The Kenya PMI® indicated a build-up of price inflation at the end of 2024, as a sharp increase in input costs led private sector firms to raise selling prices at the quickest rate since December 2023.
The pick-up in cost burdens came as sustained growth in new orders and business activity prompted the fastest expansion in input buying for over two years.
The headline figure derived from the survey is the Purchasing Managers’ Index™ (PMI). Readings above 50.0 signal an improvement in business conditions in the previous month, while readings below 50.0 show a deterioration.
The headline PMI stood at 50.6 in December, indicating another marginal improvement in the health of the Kenyan private sector. The index dropped slightly from 50.9 in November but was above the 50.0 neutral mark for the third month running.
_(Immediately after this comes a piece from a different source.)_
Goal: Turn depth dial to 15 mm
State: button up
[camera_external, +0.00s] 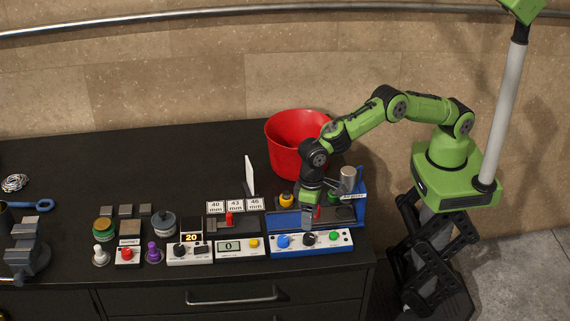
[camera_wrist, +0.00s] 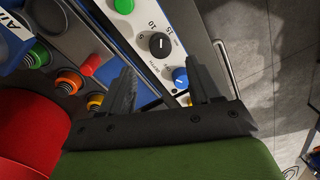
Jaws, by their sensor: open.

The positive PMI reading was driven by three of its subcomponents, as output, new orders, and employment all expanded for the third straight month. Notably, this marked the first full quarter of private sector output growth since the final quarter of 2021.
Business output generally rose due to an increase in new order intakes, according to firms monitored by the survey. New orders grew moderately, with the upturn easing from November. Several panelists mentioned an improvement in purchasing power at customers, alongside new bookings and successful advertising campaigns.
Rising demand helped to sustain the current trend of input buying growth in December, with a rise in purchases registered for the fifth month in a row. Furthermore, the increase was the sharpest recorded since September 2022. Stronger input demand encouraged suppliers to raise their fees, according to several surveyed firms.
Currency weakness and heightened tax burdens were also commonly noted. Despite a slightly lower average wage bill, the rate of overall input price inflation accelerated to its quickest for 11 months.